EXERCISE INSTRUCTIONS –
Work through the data line by line, gathering every line that has the word "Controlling".

DATA TO PROCESS –
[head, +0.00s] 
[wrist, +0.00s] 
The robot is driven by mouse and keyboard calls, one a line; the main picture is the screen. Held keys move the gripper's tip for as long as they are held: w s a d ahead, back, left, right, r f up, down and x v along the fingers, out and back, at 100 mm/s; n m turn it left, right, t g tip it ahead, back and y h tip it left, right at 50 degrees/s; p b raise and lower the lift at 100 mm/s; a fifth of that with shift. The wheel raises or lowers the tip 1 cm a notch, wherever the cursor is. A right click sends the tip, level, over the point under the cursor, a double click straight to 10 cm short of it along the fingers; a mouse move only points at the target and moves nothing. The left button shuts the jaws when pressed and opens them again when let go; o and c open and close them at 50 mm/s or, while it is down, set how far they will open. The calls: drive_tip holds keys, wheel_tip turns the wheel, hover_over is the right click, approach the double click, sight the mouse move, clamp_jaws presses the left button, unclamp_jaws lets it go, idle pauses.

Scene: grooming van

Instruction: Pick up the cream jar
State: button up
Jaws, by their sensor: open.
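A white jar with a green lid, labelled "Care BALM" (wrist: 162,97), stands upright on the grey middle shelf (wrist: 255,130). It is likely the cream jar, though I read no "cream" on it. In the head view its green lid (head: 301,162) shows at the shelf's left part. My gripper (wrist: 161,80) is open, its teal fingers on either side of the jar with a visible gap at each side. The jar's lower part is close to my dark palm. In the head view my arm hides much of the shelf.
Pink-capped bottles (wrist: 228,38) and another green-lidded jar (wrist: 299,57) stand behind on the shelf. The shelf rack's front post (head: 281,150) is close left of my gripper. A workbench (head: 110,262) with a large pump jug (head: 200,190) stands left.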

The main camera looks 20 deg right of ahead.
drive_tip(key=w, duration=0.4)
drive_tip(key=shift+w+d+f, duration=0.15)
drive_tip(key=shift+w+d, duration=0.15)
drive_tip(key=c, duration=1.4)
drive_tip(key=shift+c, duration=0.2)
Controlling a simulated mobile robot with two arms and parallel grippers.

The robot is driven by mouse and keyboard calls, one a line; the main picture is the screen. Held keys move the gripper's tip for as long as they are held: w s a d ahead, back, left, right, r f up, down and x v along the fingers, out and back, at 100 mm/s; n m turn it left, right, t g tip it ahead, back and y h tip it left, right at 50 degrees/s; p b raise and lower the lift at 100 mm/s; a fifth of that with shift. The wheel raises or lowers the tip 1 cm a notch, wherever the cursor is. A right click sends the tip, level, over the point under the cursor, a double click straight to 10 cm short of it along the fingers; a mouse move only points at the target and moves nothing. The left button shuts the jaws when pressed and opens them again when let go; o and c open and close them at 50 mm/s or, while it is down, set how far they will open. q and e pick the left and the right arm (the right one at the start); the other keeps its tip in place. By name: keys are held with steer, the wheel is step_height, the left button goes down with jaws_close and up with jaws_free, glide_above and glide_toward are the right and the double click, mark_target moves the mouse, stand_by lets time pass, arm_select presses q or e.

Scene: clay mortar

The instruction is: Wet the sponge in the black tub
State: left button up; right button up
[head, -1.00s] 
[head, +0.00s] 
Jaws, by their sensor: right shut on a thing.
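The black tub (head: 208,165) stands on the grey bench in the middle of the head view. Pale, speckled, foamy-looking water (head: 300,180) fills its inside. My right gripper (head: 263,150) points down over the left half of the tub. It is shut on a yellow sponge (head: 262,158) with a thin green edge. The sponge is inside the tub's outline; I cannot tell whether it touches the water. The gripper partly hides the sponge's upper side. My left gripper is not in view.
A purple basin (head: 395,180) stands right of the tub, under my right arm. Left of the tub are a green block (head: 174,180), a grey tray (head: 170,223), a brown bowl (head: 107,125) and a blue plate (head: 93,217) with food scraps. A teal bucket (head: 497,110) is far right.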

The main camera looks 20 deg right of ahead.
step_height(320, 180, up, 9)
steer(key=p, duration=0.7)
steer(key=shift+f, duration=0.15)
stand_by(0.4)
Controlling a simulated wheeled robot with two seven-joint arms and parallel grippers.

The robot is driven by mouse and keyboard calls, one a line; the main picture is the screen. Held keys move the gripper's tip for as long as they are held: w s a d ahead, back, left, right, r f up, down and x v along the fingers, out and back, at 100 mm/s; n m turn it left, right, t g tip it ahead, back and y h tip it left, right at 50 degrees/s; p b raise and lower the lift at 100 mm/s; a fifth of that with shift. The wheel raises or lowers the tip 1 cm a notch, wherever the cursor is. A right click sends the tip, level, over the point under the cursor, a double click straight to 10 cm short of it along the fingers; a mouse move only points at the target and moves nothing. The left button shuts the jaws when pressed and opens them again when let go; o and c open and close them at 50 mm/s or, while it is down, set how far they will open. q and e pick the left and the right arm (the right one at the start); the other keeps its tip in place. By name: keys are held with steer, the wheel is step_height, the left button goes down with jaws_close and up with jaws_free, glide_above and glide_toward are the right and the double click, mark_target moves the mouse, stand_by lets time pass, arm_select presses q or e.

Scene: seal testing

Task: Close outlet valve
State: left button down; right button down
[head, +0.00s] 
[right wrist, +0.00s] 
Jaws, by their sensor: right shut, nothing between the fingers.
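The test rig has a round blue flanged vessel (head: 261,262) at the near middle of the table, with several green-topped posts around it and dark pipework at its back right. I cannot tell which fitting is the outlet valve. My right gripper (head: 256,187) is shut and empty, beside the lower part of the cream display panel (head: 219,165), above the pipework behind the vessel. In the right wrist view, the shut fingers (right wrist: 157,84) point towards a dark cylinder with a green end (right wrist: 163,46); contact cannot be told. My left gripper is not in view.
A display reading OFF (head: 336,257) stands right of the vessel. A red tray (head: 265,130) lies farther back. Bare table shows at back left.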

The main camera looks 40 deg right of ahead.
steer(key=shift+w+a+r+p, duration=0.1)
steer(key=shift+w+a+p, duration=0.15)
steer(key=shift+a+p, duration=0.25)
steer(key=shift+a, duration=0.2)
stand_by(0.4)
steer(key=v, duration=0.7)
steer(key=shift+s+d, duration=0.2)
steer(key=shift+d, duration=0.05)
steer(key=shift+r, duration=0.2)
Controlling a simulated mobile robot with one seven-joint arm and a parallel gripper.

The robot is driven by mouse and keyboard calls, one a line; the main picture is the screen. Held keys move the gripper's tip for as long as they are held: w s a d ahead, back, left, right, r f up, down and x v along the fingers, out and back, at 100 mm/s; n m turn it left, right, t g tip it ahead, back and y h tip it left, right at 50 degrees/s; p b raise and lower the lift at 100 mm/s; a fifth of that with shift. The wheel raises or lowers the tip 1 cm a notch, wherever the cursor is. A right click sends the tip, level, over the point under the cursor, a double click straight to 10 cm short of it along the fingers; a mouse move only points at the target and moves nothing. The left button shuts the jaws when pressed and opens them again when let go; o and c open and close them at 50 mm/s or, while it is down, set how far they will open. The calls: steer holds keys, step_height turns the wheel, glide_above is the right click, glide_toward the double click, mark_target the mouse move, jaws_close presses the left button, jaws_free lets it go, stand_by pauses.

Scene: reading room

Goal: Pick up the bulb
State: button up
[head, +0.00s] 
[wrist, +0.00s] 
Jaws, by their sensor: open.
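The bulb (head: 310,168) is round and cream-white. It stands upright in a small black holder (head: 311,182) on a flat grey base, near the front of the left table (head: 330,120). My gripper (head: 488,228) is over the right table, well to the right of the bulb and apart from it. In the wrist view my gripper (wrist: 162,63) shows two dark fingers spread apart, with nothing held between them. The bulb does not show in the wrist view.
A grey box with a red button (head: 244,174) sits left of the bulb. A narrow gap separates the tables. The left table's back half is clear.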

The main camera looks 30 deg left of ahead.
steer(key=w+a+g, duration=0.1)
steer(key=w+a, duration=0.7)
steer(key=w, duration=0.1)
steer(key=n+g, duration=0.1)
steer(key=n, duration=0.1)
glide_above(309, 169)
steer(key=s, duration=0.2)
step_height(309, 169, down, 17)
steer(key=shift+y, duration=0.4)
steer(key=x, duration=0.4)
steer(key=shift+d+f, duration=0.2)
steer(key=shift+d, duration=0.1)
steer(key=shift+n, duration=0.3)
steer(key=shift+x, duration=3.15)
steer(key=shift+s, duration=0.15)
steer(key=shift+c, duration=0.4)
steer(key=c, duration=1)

THE OUTPUT –
Controlling a simulated mobile robot with two arms and parallel grippers.
Controlling a simulated wheeled robot with two seven-joint arms and parallel grippers.
Controlling a simulated mobile robot with one seven-joint arm and a parallel gripper.

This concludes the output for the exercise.